## What is needed:
Below are records; reproduce exactly the lines from the one that has "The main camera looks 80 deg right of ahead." through the one that has "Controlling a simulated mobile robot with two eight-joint", ends included, and nothing more.

........

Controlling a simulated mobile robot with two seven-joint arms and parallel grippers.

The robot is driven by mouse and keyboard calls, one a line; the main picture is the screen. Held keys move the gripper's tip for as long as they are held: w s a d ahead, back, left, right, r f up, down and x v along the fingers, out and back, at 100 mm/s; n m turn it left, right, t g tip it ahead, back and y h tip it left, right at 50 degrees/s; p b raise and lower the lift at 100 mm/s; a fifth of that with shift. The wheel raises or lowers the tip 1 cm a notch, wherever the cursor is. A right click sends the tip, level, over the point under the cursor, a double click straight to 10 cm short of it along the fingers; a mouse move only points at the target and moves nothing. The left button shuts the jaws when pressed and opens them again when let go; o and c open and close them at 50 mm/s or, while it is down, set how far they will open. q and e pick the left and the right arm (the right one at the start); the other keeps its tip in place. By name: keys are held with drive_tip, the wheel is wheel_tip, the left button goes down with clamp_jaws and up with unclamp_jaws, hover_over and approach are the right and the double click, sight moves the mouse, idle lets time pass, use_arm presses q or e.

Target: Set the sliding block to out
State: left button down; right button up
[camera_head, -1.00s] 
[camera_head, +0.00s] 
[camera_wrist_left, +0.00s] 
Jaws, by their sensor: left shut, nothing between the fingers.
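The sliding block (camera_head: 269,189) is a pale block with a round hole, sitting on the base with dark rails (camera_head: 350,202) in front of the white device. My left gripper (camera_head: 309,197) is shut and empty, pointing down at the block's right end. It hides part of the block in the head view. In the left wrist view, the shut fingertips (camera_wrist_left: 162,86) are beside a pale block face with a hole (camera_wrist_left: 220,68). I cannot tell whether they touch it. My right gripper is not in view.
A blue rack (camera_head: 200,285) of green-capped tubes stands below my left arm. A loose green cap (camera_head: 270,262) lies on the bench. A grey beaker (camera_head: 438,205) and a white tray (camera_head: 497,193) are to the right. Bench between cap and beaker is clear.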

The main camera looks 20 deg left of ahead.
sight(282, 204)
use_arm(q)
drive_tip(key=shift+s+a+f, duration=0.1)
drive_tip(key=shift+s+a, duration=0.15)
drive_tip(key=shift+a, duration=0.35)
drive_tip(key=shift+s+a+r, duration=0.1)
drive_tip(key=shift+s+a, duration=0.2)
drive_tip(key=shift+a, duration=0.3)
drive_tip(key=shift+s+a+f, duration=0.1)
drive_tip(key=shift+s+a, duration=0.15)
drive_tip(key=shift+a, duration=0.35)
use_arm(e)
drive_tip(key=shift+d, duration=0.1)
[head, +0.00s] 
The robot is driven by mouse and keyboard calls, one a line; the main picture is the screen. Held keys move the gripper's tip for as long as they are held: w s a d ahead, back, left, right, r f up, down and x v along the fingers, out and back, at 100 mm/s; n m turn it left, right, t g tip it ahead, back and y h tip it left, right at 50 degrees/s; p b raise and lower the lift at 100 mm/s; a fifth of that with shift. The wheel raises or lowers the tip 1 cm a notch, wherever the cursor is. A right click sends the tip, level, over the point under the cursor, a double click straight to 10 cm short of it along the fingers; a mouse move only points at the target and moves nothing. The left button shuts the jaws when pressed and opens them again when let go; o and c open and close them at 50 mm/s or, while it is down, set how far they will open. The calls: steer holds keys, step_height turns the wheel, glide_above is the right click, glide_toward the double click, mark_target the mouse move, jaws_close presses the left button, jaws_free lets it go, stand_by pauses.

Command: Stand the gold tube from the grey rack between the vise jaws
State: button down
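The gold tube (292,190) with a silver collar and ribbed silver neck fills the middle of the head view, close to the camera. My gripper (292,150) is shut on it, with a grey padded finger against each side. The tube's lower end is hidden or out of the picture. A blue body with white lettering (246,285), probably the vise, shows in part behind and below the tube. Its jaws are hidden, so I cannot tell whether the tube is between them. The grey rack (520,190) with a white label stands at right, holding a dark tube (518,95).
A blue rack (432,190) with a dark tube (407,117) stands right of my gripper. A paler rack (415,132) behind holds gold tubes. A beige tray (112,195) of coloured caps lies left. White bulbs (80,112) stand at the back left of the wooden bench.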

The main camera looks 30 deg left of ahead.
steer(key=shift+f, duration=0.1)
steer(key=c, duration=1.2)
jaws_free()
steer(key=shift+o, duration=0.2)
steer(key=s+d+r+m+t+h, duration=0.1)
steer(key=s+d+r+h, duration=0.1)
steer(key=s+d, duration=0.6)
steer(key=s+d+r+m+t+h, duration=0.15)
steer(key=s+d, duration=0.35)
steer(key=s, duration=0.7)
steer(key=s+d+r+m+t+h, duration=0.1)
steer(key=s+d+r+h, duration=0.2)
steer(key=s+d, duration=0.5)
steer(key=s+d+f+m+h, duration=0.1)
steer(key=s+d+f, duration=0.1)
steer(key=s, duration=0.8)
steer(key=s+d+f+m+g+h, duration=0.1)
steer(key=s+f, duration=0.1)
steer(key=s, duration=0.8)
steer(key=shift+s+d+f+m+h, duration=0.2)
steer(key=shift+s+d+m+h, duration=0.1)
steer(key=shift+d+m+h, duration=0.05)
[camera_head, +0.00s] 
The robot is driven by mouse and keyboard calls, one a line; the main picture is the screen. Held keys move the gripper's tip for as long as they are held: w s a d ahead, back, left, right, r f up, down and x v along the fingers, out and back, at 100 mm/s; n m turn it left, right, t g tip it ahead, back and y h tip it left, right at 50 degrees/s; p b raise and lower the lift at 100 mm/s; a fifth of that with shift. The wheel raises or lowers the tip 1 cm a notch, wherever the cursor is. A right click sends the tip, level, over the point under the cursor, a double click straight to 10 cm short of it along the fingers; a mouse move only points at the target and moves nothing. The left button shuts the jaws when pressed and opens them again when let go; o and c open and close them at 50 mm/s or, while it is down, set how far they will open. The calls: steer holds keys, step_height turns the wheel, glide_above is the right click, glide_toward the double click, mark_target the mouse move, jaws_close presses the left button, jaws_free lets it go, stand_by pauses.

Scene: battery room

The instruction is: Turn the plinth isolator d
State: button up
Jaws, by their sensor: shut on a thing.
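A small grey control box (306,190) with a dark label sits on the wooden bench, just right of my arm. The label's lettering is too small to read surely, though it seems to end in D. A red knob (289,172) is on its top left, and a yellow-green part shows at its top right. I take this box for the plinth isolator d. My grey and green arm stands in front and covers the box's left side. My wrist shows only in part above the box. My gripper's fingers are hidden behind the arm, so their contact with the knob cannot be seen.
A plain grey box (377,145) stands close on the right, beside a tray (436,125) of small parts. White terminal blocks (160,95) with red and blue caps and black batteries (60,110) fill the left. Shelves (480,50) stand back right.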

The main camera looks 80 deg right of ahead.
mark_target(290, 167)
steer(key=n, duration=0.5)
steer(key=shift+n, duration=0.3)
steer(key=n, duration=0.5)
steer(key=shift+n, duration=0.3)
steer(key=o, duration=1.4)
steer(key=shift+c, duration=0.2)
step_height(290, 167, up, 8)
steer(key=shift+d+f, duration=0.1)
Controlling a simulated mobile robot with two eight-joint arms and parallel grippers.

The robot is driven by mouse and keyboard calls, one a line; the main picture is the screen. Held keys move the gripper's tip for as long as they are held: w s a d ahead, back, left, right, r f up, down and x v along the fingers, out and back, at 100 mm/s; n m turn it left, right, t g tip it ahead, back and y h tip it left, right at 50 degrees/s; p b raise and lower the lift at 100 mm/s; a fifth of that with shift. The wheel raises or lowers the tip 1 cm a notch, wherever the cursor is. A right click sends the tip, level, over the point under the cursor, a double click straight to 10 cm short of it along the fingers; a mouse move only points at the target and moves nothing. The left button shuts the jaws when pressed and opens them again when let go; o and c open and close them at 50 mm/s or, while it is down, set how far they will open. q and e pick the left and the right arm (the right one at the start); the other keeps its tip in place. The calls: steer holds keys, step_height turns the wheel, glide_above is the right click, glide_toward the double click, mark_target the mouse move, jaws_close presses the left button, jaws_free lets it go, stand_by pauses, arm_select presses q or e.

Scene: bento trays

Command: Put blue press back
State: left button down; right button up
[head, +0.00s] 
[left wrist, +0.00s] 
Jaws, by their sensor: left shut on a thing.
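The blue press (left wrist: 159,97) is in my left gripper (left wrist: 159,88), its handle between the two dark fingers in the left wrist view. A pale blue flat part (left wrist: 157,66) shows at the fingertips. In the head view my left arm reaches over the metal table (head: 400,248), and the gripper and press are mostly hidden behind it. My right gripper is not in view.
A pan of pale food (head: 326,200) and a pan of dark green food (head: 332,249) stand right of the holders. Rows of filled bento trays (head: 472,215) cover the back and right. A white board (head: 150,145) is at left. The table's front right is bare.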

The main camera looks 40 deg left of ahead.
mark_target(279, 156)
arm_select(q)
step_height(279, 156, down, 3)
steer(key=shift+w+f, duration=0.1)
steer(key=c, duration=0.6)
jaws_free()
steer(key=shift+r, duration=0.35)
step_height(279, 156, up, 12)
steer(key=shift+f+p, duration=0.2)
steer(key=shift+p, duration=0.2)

........

## Task output:
The main camera looks 80 deg right of ahead.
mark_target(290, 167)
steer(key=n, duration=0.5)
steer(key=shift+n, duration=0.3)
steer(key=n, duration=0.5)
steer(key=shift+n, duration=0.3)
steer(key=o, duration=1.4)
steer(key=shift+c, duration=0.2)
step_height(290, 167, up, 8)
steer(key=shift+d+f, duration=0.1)
Controlling a simulated mobile robot with two eight-joint arms and parallel grippers.

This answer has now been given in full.